Reducing memory footprint of c++ program utilising large vectors - c++

In scaling up the problem size I'm handing to a self-coded program I started to bump into Linux's OOM killer. Both Valgrind (when ran on CPU) and cuda-memcheck (when ran on GPU) do not report any memory leaks. The memory usage keeps expanding while iterating through the inner loop, while I explicitly clear the vectors holding the biggest chunk of data at the end of the this loop. How can I ensure this memory hogging will disappear?
Checks for memory leaks were performed, all the memory leaks are fixed. Despite this, Out of Memory errors keep killing the program (via the OOM Killer). Manual monitoring of memory consumption shows an increase in memory utilisation, even after explicitly clearing the vectors containing the data.
Key to know is having three nested loops, one outer containing the sub-problems at hand. The middle loop loops over the Monte Carlo trials, with an inner loop running some sequential process required inside the trial. Pseudo-code looks as follows:
std::vector<object*> sub_problems;
sub_problems.push_back(retrieved_subproblem_from_database);
for(int sub_problem_index = 0; sub_problem_index < sub_problems.size(); ++sub_problem_index){
std::vector< std::vector<float> > mc_results(100000, std::vector<float>(5, 0.0));
for(int mc_trial = 0; mc_trial < 100000; ++mc_trial){
for(int sequential_process_index = 0; sequential_process_index < 5; ++sequential_process_index){
mc_results[mc_trial][sequential_process_index] = specific_result;
}
}
sub_problems[sub_problem_index]->storeResultsInObject(mc_results);
// Do some other things
sub_problems[sub_problem_index]->deleteMCResults();
}
deleteMCResults looks as follows:
bool deleteMCResults() {
for (int i = 0; i < asset_values.size(); ++i){
object_mc_results[i].clear();
object_mc_results[i].shrink_to_fit();
}
object_mc_results.clear();
object_mc_results.shrink_to_fit();
return true;
}
How can I ensure memory consumption to be solely dependent on the middle and inner loop instead of the outer loop? The second, and third and fourth and so, could theoretically use exactly the same memory space/addresses as utilised for the first iteration.

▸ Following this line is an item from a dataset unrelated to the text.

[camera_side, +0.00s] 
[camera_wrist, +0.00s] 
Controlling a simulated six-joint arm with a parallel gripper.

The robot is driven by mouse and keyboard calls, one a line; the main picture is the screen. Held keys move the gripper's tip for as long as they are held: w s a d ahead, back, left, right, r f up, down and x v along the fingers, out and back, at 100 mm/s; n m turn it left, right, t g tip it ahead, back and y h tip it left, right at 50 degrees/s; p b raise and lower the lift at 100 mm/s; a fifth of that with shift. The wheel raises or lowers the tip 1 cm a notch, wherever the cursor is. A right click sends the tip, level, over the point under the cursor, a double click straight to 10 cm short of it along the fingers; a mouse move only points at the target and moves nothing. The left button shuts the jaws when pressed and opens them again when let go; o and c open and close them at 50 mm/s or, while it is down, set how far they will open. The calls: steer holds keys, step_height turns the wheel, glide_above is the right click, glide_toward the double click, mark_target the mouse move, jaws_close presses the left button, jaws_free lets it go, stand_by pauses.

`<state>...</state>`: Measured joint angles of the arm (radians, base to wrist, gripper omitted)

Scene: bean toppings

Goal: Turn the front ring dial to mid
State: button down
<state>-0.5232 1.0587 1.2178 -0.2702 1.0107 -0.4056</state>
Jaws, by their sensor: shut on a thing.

Perhaps I'm reading your pseudocode too literally, but it looks like you have two mc_results variables, one declared inside the for loop and one that deleteMCResults is accessing.
In any case, I have two suggestions for how to debug this. First, rather than letting the OOM killer strike, which takes a long time, is unpredictable, and might kill something important, use ulimit -v to put a limit on process size. Set it to something reasonable like, say, 1000000 (about 1GB) and work on keeping your process under that.
Second, start deleting or commenting out everything except the parts of the program that allocate and deallocate memory. Either you will find your culprit or you will make a program small enough to post in its entirety.

deleteMCResults() can be written a lot simpler.
void deleteMCResults() {
decltype(object_mc_results) empty;
std::swap(object_mc_results, empty);
}
But in this case, I'm wondering if you really want to release the memory. As you say, the iterations could reuse the same memory, so perhaps you should replace deleteMCResults() with returnMCResultsMemory(). Then hoist the declaration of mc_results out of the loop, and just reset its values to 5.0 after returnMCResultsMemory() returns.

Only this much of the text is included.